Dieses Spannungsfeld zwischen ökologischen und sozialen Aspekten ist omnipräsent. Im Immobiliensektor wird das Spannungsfeld zwischen sozialen und ökologischen Zielen häufig bei der Entwicklung grüner Gebäude in städtischen Gebieten deutlich. Ein anschauliches Beispiel für dieses Spannungsfeld sind die Bemühungen, energieeffiziente und ökologisch nachhaltige Gebäude in Stadtteilen zu errichten, die bisher von Menschen mit niedrigem und mittlerem Einkommen bewohnt wurden.

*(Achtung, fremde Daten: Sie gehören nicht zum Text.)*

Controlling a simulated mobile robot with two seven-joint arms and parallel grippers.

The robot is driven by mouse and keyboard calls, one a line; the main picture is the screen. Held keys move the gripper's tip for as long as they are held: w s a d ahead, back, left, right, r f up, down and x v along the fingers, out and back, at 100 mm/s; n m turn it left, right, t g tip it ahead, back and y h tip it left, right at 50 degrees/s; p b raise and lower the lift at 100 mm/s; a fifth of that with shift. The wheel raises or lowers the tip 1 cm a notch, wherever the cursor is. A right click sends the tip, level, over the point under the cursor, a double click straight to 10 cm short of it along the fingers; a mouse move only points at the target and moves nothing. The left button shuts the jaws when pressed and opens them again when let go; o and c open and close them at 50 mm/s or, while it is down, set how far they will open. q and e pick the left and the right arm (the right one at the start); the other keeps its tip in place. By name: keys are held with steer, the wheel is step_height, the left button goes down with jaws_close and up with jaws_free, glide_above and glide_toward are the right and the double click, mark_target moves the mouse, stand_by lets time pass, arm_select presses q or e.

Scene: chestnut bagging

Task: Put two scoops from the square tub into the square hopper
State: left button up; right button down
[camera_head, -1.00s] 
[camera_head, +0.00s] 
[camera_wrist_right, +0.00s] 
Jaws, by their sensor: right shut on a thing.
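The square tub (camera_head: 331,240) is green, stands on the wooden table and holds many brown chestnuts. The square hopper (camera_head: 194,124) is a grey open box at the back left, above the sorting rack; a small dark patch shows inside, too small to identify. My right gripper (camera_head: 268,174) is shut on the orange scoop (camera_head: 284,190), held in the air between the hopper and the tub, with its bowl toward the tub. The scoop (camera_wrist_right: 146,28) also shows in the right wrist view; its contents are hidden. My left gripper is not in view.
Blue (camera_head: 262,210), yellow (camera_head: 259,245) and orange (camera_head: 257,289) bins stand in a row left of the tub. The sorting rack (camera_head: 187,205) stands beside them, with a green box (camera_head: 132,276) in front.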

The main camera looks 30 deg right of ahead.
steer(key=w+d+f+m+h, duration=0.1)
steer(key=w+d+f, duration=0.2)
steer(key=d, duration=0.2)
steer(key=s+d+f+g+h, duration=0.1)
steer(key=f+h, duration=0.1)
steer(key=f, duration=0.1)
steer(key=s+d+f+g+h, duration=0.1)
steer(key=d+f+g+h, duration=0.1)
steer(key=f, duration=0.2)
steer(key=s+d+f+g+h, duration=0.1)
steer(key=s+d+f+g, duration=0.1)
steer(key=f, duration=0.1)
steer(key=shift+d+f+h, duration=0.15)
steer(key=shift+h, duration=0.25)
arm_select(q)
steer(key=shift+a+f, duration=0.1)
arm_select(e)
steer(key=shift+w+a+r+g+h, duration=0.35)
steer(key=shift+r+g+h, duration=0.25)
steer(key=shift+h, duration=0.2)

Einerseits leisten grüne Gebäude einen wichtigen Beitrag zu den Zielen der ökologischen Nachhaltigkeit (z.B. geringerer Energieverbrauch, geringere Treibhausgasemissionen).  Andererseits kann die Einführung von «grünen Gebäuden» in diesen Stadtvierteln unbeabsichtigt zu sozialen Problemen wie Gentrifizierung führen. Die Entwicklung ökologisch nachhaltiger Immobilien zieht oft einkommensstärkere Bewohner an und treibt die Immobilienwerte und Lebenshaltungskosten in die Höhe. Dies kann dazu führen, dass alteingesessene einkommensschwächere Gemeinschaften verdrängt werden, was zu einer Erosion des sozialen Gefüges und zum Verlust von bezahlbarem Wohnraum führt. Dieses Spannungsfeld verdeutlicht die Notwendigkeit integrierter Ansätze, die ökologische Nachhaltigkeit und soziale Gerechtigkeit in Einklang bringen.

Wege in die Zukunft

Die Landschaft der Übergangsfinanzierung ist komplex - mit Herausforderungen, die die Regierung, den Privatsektor und den Einzelnen betreffen. Dennoch ist die Chance, einen Unterschied zu machen, immens. Der Übergang zu einer kohlenstoffarmen Wirtschaft kann durch glaubwürdige Klimapläne von Unternehmen, mehr Transparenz und die Förderung öffentlich-privater Partnerschaften gelingen. Bei der Finanzierung des Übergangs geht es nicht nur darum, Umweltrisiken zu verringern, sondern auch darum, eine Zukunft zu schaffen, in der sozialer Wohlstand und Nachhaltigkeit Hand in Hand gehen.